Russia desperately needs world-class component suppliers to build its auto industry, but a challenging business climate and slow-moving bureaucracy make it tough to get them, according to a panel of experts on Russian trade.
In recent years, General Motors and Ford have done business in Russia. Ford, which last year returned after a 50-year absence, now is building the Focus in a factory near St. Petersburg.
The Russian factory turns out about 25,000 cars a year. Each model sells for $10,100 (E9,500). Experts on a panel at last month's SAE World Congress in Detroit agreed that that price is about the maximum that west Russians can spend for a Russian-built car.

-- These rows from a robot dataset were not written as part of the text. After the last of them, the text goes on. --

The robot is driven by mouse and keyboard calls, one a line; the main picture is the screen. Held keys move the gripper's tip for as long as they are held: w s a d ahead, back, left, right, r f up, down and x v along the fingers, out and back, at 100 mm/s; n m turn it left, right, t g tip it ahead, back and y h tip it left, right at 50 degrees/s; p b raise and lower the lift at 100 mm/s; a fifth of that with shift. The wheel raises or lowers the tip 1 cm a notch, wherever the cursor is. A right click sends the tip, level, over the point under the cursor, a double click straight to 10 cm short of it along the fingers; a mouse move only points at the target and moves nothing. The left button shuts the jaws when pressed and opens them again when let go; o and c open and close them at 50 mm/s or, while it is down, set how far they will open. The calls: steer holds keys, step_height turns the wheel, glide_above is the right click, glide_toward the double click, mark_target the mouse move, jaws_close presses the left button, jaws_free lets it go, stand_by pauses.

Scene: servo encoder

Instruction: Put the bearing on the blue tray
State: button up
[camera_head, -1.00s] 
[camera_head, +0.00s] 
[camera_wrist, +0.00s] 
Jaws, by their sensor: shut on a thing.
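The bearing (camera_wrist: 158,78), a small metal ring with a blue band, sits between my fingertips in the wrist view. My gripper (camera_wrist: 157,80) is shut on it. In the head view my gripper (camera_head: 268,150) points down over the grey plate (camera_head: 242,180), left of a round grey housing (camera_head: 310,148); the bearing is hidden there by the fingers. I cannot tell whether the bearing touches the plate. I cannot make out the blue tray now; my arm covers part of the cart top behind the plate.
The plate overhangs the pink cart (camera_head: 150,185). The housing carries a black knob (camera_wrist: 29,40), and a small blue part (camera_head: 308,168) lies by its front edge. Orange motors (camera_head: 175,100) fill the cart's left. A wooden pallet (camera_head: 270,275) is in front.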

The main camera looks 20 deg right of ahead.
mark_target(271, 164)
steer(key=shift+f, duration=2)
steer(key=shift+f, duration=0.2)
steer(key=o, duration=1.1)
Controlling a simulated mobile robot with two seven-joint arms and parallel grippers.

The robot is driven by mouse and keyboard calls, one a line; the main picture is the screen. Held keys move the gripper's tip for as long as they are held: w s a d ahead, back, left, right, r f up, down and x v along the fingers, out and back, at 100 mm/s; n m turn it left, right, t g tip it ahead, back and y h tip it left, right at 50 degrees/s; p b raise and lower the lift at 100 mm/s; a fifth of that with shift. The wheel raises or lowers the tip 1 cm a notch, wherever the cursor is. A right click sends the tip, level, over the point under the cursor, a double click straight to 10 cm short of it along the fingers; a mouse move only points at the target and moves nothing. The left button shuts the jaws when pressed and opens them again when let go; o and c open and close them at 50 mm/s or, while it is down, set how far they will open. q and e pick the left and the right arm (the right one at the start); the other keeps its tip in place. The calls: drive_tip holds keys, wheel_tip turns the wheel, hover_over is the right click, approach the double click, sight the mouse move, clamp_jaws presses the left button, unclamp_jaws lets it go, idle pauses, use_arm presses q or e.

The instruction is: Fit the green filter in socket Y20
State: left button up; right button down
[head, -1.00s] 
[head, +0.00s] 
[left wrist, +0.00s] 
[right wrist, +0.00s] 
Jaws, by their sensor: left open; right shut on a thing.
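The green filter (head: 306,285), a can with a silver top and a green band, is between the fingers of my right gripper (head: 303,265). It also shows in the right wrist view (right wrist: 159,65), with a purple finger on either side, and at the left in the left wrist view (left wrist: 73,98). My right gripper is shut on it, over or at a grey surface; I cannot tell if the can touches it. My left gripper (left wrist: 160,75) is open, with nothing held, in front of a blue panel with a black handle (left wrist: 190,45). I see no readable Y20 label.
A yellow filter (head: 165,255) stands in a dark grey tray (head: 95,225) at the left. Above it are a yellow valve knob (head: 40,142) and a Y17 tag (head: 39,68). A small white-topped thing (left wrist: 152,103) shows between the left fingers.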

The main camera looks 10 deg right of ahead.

The Focus cars are in such demand that there's a six-month wait for the vehicles, but the Focus is unique in Russia because of its quality and European styling. The demand doesn't extend to products of other new-vehicle producers in Russia.
The country is overwhelmed with the annual arrival of about 400,000 used Asian import cars, which typically sell for between $2,000 and $5,000, and of roughly 100,000 European new cars. Both types are brought into the country illegally against strong tariff and economic protection barriers. Among other effects, that means that on the Asian side of Russia cars tend to be right-hand drive, while on the European side, left-hand drive predominates.
New cars that are designed and built in Russia struggle in a market that gives more trust to imports than it does to the outdated technology and low quality of domestic cars, which sell for about $6,200 at the highest. The country's new-vehicle market is still near the 1 million mark annually, although demographics and current sales trends show that the market could sustain 2.5 or even 3 million vehicles.
"The industry is facing some very serious challenges," said Lova Khoram, a retired GM vice president for trade and the executive who brokered that company's entry into the Russian car market in the 1980s, when it sold pollution-control equipment to carmaker Avtovaz.